*WHAT NEEDS TO BE DONE*: Pictures do not belong in the copy; quote every entry below exactly.
- - - -
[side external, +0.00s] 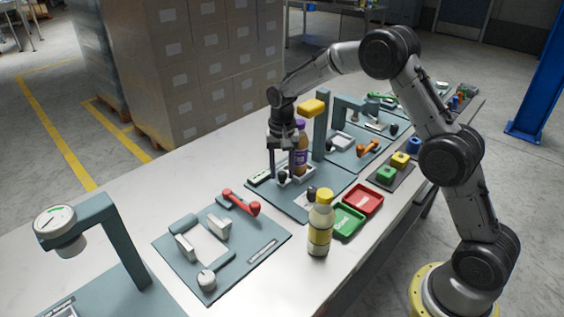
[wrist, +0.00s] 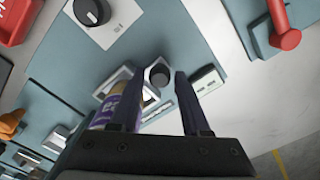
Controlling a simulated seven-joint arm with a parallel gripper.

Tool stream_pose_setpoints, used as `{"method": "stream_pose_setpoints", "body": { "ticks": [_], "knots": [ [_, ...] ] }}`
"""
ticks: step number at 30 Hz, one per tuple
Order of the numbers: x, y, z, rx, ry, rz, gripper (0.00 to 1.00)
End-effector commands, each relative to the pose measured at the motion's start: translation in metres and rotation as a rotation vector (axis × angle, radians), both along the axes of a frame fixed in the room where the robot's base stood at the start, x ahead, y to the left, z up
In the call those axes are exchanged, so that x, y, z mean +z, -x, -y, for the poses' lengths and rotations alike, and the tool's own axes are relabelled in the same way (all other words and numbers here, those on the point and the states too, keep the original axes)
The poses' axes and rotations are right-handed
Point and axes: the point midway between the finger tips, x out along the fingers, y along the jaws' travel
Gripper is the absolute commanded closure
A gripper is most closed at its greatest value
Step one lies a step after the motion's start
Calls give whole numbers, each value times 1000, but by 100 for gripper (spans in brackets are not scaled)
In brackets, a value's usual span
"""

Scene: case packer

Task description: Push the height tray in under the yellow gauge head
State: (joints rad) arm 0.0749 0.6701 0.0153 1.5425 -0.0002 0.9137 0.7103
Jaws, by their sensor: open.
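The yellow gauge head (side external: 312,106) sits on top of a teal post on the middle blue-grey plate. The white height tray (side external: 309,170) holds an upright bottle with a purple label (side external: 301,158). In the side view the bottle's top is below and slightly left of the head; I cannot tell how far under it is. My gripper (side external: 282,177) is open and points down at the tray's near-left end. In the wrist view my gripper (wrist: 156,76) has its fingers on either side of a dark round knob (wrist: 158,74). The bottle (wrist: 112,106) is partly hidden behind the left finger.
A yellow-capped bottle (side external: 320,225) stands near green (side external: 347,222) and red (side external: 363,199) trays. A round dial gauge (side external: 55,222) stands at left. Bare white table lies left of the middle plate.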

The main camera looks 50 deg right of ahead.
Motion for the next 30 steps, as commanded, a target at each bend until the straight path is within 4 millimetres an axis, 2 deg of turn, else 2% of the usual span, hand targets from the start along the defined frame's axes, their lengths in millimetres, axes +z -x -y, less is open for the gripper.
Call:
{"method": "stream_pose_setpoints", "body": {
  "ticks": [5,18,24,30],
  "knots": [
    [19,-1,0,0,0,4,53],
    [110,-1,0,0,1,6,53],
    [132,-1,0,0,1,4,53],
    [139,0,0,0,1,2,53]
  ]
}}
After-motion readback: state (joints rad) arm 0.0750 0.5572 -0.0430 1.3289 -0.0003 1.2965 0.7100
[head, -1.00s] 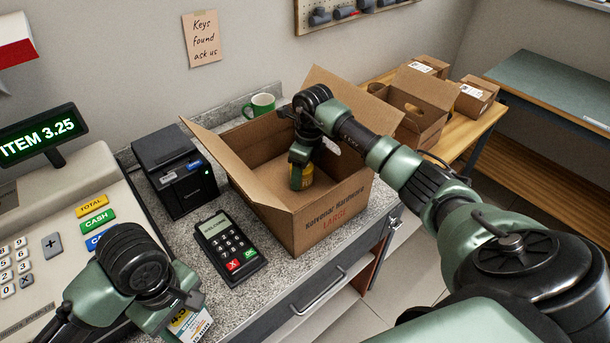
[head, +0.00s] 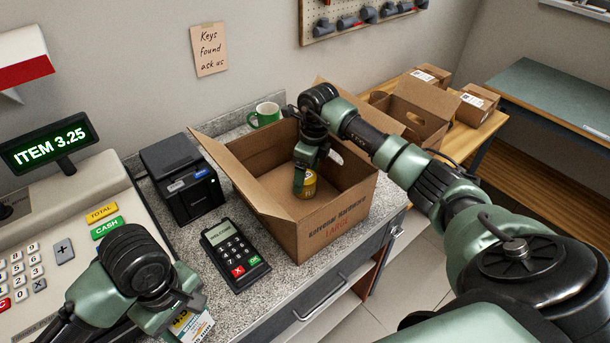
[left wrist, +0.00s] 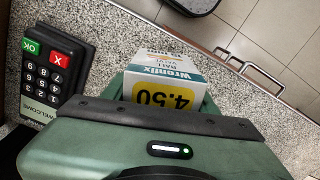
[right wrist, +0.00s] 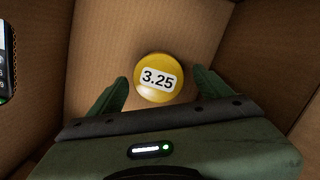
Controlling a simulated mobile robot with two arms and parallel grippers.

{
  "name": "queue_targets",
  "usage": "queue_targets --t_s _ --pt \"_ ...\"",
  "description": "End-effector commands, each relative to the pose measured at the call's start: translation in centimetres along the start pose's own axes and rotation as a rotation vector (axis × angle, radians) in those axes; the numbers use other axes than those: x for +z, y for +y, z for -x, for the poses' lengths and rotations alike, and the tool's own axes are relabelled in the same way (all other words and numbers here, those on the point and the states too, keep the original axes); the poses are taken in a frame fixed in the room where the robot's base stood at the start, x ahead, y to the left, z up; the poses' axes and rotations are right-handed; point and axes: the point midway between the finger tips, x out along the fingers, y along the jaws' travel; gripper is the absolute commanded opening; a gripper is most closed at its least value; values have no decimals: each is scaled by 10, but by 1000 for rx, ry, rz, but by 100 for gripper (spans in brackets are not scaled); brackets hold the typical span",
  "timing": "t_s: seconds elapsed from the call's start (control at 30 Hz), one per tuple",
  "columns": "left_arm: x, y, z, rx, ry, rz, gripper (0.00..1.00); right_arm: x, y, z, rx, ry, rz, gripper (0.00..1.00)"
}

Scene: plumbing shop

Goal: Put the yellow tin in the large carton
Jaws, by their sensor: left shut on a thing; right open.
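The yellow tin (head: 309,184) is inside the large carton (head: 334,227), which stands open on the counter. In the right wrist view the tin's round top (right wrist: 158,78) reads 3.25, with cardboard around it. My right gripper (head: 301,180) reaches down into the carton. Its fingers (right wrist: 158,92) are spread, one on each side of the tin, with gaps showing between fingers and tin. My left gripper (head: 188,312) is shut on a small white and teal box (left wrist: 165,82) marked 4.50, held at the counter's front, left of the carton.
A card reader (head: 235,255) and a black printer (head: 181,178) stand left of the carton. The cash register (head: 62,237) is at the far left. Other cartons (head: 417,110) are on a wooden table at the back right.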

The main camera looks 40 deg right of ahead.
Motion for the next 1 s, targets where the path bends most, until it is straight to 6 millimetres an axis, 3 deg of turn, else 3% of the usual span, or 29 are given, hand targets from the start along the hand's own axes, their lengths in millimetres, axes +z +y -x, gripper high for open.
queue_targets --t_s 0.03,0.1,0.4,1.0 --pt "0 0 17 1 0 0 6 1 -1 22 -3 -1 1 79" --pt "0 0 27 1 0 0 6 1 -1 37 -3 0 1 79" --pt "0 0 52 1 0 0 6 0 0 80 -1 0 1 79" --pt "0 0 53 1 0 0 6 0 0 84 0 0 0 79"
- - - -
*RIGHT ANSWER*:
[side external, +0.00s] 
[wrist, +0.00s] 
Controlling a simulated seven-joint arm with a parallel gripper.

Tool stream_pose_setpoints, used as `{"method": "stream_pose_setpoints", "body": { "ticks": [_], "knots": [ [_, ...] ] }}`
"""
ticks: step number at 30 Hz, one per tuple
Order of the numbers: x, y, z, rx, ry, rz, gripper (0.00 to 1.00)
End-effector commands, each relative to the pose measured at the motion's start: translation in metres and rotation as a rotation vector (axis × angle, radians), both along the axes of a frame fixed in the room where the robot's base stood at the start, x ahead, y to the left, z up
In the call those axes are exchanged, so that x, y, z mean +z, -x, -y, for the poses' lengths and rotations alike, and the tool's own axes are relabelled in the same way (all other words and numbers here, those on the point and the states too, keep the original axes)
The poses' axes and rotations are right-handed
Point and axes: the point midway between the finger tips, x out along the fingers, y along the jaws' travel
Gripper is the absolute commanded closure
A gripper is most closed at its greatest value
Step one lies a step after the motion's start
Calls give whole numbers, each value times 1000, but by 100 for gripper (spans in brackets are not scaled)
In brackets, a value's usual span
"""

Scene: case packer

Task description: Push the height tray in under the yellow gauge head
State: (joints rad) arm 0.0749 0.6701 0.0153 1.5425 -0.0002 0.9137 0.7103
Jaws, by their sensor: open.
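The yellow gauge head (side external: 312,106) sits on top of a teal post on the middle blue-grey plate. The white height tray (side external: 309,170) holds an upright bottle with a purple label (side external: 301,158). In the side view the bottle's top is below and slightly left of the head; I cannot tell how far under it is. My gripper (side external: 282,177) is open and points down at the tray's near-left end. In the wrist view my gripper (wrist: 156,76) has its fingers on either side of a dark round knob (wrist: 158,74). The bottle (wrist: 112,106) is partly hidden behind the left finger.
A yellow-capped bottle (side external: 320,225) stands near green (side external: 347,222) and red (side external: 363,199) trays. A round dial gauge (side external: 55,222) stands at left. Bare white table lies left of the middle plate.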

The main camera looks 50 deg right of ahead.
Motion for the next 30 steps, as commanded, a target at each bend until the straight path is within 4 millimetres an axis, 2 deg of turn, else 2% of the usual span, hand targets from the start along the defined frame's axes, their lengths in millimetres, axes +z -x -y, less is open for the gripper.
Call:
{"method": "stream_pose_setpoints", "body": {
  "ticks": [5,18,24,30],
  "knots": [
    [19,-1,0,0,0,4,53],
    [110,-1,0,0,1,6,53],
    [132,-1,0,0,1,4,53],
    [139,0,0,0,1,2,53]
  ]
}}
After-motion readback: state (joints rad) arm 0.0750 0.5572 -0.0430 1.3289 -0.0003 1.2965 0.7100
[head, -1.00s] 
[head, +0.00s] 
[left wrist, +0.00s] 
[right wrist, +0.00s] 
Controlling a simulated mobile robot with two arms and parallel grippers.

{
  "name": "queue_targets",
  "usage": "queue_targets --t_s _ --pt \"_ ...\"",
  "description": "End-effector commands, each relative to the pose measured at the call's start: translation in centimetres along the start pose's own axes and rotation as a rotation vector (axis × angle, radians) in those axes; the numbers use other axes than those: x for +z, y for +y, z for -x, for the poses' lengths and rotations alike, and the tool's own axes are relabelled in the same way (all other words and numbers here, those on the point and the states too, keep the original axes); the poses are taken in a frame fixed in the room where the robot's base stood at the start, x ahead, y to the left, z up; the poses' axes and rotations are right-handed; point and axes: the point midway between the finger tips, x out along the fingers, y along the jaws' travel; gripper is the absolute commanded opening; a gripper is most closed at its least value; values have no decimals: each is scaled by 10, but by 1000 for rx, ry, rz, but by 100 for gripper (spans in brackets are not scaled); brackets hold the typical span",
  "timing": "t_s: seconds elapsed from the call's start (control at 30 Hz), one per tuple",
  "columns": "left_arm: x, y, z, rx, ry, rz, gripper (0.00..1.00); right_arm: x, y, z, rx, ry, rz, gripper (0.00..1.00)"
}

Scene: plumbing shop

Goal: Put the yellow tin in the large carton
Jaws, by their sensor: left shut on a thing; right open.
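The yellow tin (head: 309,184) is inside the large carton (head: 334,227), which stands open on the counter. In the right wrist view the tin's round top (right wrist: 158,78) reads 3.25, with cardboard around it. My right gripper (head: 301,180) reaches down into the carton. Its fingers (right wrist: 158,92) are spread, one on each side of the tin, with gaps showing between fingers and tin. My left gripper (head: 188,312) is shut on a small white and teal box (left wrist: 165,82) marked 4.50, held at the counter's front, left of the carton.
A card reader (head: 235,255) and a black printer (head: 181,178) stand left of the carton. The cash register (head: 62,237) is at the far left. Other cartons (head: 417,110) are on a wooden table at the back right.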

The main camera looks 40 deg right of ahead.
Motion for the next 1 s, targets where the path bends most, until it is straight to 6 millimetres an axis, 3 deg of turn, else 3% of the usual span, or 29 are given, hand targets from the start along the hand's own axes, their lengths in millimetres, axes +z +y -x, gripper high for open.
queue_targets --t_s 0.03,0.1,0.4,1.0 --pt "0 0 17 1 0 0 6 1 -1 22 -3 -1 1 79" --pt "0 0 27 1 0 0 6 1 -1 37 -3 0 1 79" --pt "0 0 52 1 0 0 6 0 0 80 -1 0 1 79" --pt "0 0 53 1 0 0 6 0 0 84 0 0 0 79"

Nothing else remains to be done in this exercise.